Suatu ketika Rasulullah ditanya oleh seseorang, "Apa hak istri salah seorang di antara kita?" Beliau menjawab, 'Wa la Tuqobbih (janganlah engkau menjelek-jelekkannya) (HR. Ahmad).
Allah berfirman
فَبِمَا رَحْمَةٍ مِّنَ اللّهِ لِنتَ لَهُمْ وَلَوْ كُنتَ فَظّاً
غَلِيظَ الْقَلْبِ لاَنفَضُّواْ مِنْ حَوْلِكَ فَاعْفُ عَنْهُمْ
وَاسْتَغْفِرْ لَهُمْ وَشَاوِرْهُمْ فِي الأَمْرِ فَإِذَا عَزَمْتَ
فَتَوَكَّلْ عَلَى اللّهِ إِنَّ اللّهَ يُحِبُّ الْمُتَوَكِّلِينَ
"Maka disebabkan rahmat dari Allah-lah kamu berlaku lemah lembut
terhadap mereka. Sekiranya kamu bersikap keras lagi berhati kasar,
tentulah mereka menjauhkan diri dari sekelilingmu. Karena itu
ma'afkanlah mereka, mohonkanlah ampun bagi mereka, dan bermusyawaratlah
dengan mereka dalam urusan itu [246]. Kemudian apabila kamu telah
membulatkan tekad, maka bertawakkallah kepada Allah.
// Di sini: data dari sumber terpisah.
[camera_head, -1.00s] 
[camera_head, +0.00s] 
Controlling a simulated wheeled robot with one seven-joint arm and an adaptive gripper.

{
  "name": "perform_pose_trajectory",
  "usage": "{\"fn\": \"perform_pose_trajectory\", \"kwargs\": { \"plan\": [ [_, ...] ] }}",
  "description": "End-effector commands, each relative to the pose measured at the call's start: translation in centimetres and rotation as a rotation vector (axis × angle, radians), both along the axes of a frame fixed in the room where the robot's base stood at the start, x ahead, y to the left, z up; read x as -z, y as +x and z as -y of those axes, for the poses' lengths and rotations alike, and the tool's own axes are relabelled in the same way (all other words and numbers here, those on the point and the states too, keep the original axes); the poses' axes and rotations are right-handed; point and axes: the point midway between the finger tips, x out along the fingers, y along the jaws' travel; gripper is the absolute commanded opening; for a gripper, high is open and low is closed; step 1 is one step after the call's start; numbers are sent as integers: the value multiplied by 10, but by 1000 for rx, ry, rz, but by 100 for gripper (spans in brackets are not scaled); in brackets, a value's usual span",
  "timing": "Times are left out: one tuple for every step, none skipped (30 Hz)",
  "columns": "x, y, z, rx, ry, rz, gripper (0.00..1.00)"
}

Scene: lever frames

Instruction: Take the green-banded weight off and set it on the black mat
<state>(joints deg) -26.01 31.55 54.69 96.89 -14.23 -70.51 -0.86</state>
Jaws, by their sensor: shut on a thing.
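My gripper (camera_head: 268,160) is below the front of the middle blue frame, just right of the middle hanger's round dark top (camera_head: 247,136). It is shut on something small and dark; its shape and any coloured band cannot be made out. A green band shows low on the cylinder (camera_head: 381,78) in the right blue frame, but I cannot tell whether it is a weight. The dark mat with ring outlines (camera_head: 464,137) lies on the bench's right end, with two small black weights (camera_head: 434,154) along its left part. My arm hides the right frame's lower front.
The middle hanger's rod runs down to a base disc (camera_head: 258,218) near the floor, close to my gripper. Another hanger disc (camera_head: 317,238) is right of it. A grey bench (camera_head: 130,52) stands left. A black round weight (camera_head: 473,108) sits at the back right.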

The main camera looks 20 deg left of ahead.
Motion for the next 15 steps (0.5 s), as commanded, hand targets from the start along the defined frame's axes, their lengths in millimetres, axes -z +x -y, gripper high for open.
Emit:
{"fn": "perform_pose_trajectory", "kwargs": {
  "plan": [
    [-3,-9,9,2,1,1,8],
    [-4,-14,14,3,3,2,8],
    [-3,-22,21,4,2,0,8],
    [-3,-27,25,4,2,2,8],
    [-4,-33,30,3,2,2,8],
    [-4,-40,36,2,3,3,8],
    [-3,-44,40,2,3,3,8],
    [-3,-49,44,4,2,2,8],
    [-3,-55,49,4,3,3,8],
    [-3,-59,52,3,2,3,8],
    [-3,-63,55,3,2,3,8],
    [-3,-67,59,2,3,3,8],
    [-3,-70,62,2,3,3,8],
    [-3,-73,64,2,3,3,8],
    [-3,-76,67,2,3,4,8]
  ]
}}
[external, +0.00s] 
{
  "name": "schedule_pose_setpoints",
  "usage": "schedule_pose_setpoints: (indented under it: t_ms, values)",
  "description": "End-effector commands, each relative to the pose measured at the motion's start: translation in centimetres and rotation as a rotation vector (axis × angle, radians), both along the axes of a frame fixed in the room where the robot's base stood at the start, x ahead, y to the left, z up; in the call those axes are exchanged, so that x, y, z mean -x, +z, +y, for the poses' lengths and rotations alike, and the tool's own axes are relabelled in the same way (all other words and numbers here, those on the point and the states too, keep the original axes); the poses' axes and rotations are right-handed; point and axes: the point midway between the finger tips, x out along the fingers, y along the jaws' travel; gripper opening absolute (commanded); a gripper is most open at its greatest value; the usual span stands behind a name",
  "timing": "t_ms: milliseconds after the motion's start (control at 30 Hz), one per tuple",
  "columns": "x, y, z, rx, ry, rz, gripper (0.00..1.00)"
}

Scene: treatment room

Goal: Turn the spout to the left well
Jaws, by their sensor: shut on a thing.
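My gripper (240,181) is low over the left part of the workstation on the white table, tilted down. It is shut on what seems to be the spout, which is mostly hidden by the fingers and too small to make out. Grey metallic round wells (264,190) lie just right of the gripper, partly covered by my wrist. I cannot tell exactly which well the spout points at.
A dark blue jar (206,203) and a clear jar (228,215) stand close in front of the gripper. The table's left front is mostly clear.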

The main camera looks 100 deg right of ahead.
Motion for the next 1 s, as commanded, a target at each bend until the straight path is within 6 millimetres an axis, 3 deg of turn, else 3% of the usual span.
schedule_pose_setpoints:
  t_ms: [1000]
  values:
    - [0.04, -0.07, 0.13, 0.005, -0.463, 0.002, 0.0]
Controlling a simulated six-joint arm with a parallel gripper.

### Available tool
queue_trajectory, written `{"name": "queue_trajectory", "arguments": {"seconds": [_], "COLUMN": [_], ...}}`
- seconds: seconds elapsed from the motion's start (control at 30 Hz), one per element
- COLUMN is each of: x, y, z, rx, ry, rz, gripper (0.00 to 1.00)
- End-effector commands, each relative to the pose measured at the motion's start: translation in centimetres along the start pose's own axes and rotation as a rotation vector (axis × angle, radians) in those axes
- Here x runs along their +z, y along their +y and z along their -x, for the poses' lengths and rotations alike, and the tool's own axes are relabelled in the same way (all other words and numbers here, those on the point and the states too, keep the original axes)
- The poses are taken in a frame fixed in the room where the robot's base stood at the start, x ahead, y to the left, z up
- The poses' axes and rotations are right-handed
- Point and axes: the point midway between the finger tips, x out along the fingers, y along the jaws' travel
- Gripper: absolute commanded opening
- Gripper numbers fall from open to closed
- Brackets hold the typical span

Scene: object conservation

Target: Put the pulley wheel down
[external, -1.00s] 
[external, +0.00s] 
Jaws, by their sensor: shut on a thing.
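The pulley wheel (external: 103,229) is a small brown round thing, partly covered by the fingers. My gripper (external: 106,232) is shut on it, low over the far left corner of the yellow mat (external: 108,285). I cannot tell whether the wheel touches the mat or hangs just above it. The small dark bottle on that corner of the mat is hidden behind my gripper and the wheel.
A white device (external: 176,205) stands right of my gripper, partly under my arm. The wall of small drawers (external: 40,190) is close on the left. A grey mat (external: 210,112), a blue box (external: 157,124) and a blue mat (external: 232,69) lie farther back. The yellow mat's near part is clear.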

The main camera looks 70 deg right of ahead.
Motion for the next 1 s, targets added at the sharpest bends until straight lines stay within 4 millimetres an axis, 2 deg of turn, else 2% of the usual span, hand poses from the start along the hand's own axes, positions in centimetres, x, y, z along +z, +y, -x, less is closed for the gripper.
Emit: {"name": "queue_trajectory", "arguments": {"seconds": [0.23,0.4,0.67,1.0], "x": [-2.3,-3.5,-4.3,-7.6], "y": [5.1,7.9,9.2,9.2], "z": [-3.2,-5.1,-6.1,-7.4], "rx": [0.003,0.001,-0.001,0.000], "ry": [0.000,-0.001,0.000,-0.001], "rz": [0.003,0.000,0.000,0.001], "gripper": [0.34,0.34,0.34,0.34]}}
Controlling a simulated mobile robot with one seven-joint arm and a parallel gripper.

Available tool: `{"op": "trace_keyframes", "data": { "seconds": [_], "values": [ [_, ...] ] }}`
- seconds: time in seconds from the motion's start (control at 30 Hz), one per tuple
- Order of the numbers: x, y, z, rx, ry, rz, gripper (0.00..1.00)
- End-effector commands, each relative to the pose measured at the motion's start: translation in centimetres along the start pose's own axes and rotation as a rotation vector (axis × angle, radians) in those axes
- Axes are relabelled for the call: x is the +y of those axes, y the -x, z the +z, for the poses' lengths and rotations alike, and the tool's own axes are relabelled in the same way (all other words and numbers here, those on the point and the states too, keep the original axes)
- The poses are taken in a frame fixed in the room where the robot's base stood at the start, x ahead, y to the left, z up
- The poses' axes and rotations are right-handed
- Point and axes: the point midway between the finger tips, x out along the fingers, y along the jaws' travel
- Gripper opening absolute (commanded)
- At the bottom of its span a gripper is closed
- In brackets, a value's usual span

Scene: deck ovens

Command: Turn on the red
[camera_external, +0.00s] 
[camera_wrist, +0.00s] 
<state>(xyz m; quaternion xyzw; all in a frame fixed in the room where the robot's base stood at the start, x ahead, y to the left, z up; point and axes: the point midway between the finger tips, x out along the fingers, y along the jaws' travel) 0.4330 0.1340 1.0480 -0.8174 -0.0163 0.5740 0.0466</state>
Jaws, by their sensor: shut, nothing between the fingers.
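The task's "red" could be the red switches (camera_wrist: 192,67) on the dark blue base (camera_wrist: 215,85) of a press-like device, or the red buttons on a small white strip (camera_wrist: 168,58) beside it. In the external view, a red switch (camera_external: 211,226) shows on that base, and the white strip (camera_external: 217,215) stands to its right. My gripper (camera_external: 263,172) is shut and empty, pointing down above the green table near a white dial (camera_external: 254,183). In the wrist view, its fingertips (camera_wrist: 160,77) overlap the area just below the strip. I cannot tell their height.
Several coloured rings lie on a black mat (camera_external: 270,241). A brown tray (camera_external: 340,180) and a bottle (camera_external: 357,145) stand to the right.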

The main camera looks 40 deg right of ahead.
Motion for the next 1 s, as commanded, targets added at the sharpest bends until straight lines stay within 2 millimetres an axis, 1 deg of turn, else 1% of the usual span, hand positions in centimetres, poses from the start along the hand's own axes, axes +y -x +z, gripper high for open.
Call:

Sesungguhnya Allah
menyukai orang-orang yang bertawakkal kepada-Nya. (QS: Ali Imran: 59)
Artinya seorang istri tidak boleh dihina, dicaci, atau dikatakan
kepadanya perkataan yang buruk. Termasuk dilarang berkata, 'Semoga Allah
memburukkanmu'. Istri haruslah dimuliakan agar ia juga memuliakan kita.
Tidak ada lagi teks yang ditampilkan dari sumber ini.